Chapter 1 of Ephesisans, the Epistle this Sunday, centers on the privileges of the believer’s new life in Christ. Much of the verse is in the form of a hymn which is trinitarian in emphasis, framed by the repeated phrase “the praise of his glorious grace” (1:6, the Father; 1:12, the Son; 1:14, the Holy Spirit), and centered about the revelation of God in Christ. Just as Christ’s mission of redemption was not a belated stop-gap measure on God’s part but rather part of God’s will for all time, so likewise the believer has been chosen to participate in that mission since “before the foundation of the world” (v. 4).

“The mystery of his will” (v. 9) is not an incomprehensible secret, but God’s age-long purpose now revealed in Christ. God’s aim is the unity of all things, heavenly and earthly, in Christ. The ultimate cosmic re-unification is to be shown forth on earth by the unity in the Church of Jew and Gentile (3:4-6). The individual believer appropriates a role in the Church through baptism, the sealing with the Holy Spirit, as the down payment on his new life (2 Corinthians 1:22, 5:5; Romans 8:23).

In this section of the gospel, Mark uses one of his familiar “sandwich” constructions to highlight the meaning of the mission of the disciples. In between their sending (vv. 7-13) and their return (v. 30), instead of narrating the details of their mission Mark recounts the death of John the Baptist. His message is clear: there is no privileged form of discipleship. Sharing in Jesus’ mission will always cost.

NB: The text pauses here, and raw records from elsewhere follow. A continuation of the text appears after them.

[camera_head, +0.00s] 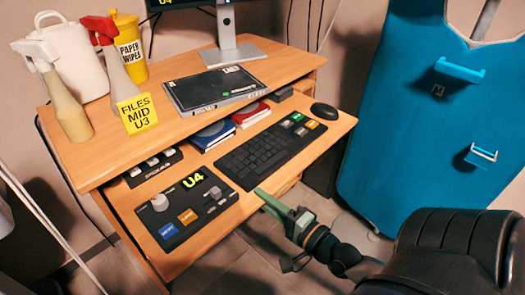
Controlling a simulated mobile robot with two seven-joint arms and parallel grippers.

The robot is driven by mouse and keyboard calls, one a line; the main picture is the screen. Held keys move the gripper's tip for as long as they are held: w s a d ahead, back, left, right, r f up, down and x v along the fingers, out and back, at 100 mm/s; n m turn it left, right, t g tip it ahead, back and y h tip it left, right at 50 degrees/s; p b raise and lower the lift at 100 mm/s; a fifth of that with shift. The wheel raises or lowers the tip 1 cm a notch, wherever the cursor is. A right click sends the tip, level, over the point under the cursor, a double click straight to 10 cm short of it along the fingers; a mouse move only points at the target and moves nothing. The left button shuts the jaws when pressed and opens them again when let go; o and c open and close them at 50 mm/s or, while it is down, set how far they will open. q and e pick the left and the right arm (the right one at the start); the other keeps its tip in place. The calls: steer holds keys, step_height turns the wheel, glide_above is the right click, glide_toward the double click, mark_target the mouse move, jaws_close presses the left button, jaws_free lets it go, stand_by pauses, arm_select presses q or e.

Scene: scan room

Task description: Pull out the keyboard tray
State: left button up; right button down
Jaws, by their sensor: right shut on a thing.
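The wooden keyboard tray (225,213) stands out from under the desk top (175,120), with its front part in the open. A black keyboard (262,152), a dark control panel marked U4 (188,207) and a black mouse (324,111) lie on it. My right gripper (263,196) comes in from the lower right and is shut on the tray's front edge, near the middle. The exact contact of its fingers is partly hidden by the gripper itself. My left gripper is not in view.
On the desk top stand spray bottles (62,100), a white jug (75,58), a yellow wipes tub (130,48), a black binder (213,88) and a monitor stand (232,50). A blue padded panel (420,120) stands at the right. Floor (245,262) shows before the tray.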

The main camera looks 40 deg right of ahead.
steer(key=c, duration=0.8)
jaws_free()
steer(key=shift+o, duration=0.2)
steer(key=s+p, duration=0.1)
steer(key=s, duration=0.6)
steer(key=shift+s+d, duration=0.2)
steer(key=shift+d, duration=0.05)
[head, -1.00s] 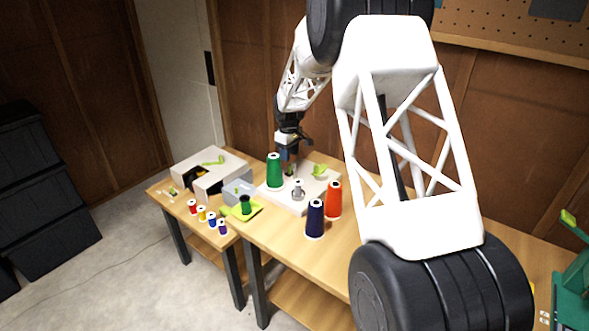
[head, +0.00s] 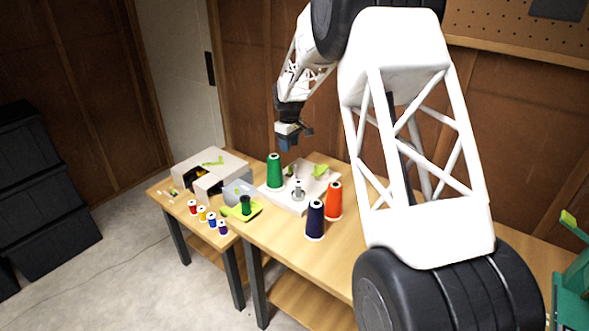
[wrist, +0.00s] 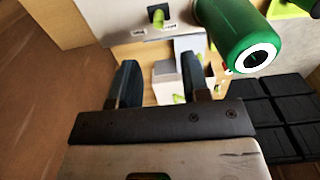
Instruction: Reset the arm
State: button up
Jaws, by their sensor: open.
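My gripper (head: 289,143) hangs in the air above the white board (head: 288,204) on the wooden table, pointing down. In the wrist view its two dark fingers (wrist: 163,84) stand apart with nothing between them. A large green thread cone (head: 274,171) stands on the white board, and it also shows close by at the upper right of the wrist view (wrist: 226,28). A small grey piece (head: 298,191) stands on the board near the green cone.
A navy cone (head: 315,220) and an orange cone (head: 334,201) stand on the table right of the board. A wooden wall is behind.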

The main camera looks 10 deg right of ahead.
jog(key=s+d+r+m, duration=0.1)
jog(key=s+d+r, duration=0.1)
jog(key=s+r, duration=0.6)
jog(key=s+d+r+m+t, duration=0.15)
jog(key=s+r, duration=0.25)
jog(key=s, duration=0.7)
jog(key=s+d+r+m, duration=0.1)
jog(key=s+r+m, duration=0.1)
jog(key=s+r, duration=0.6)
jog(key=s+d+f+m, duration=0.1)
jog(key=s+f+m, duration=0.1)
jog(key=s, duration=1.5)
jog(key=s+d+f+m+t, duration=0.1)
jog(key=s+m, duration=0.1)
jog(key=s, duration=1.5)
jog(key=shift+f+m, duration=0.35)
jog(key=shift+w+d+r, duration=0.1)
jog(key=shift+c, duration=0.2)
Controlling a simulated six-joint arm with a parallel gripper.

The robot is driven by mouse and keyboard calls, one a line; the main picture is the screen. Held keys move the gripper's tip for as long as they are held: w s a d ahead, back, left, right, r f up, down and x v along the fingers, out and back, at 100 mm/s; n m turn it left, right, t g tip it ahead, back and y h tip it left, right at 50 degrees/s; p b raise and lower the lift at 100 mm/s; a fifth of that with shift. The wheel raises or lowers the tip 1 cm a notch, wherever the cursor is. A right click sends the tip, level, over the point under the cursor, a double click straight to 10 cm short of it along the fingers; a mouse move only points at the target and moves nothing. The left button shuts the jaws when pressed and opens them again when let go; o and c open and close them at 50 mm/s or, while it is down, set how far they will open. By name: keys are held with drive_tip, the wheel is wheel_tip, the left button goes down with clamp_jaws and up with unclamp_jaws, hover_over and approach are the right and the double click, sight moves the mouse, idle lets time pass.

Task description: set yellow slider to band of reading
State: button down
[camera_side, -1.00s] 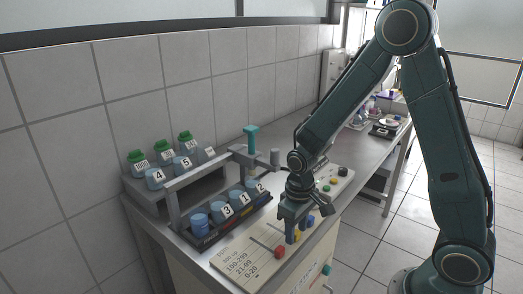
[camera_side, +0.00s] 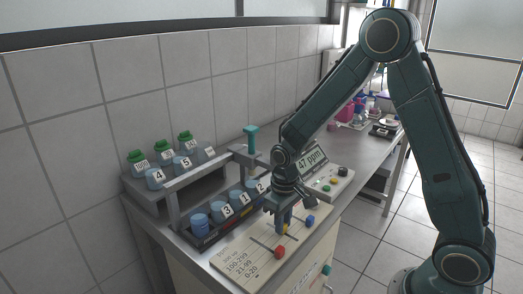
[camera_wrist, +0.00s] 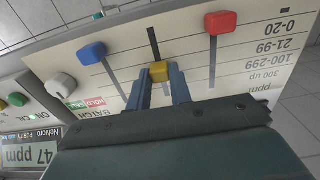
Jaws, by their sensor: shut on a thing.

In Mark’s gospel, the fate of John the Baptist and Jesus are closely linked. When John is arrested (Greek, handed over), Jesus then began his ministry (1:14). Now in the ministry section, the fate of John serves as a warning about the hardships that disciples will also face after Jesus’ death. John’s death also foreshadows the difficulties that Jesus must face in carrying out his mission. He will soon have to reveal to the disciples that his death must be an essential part of his messianic role (8:31, 9:31, 10:45).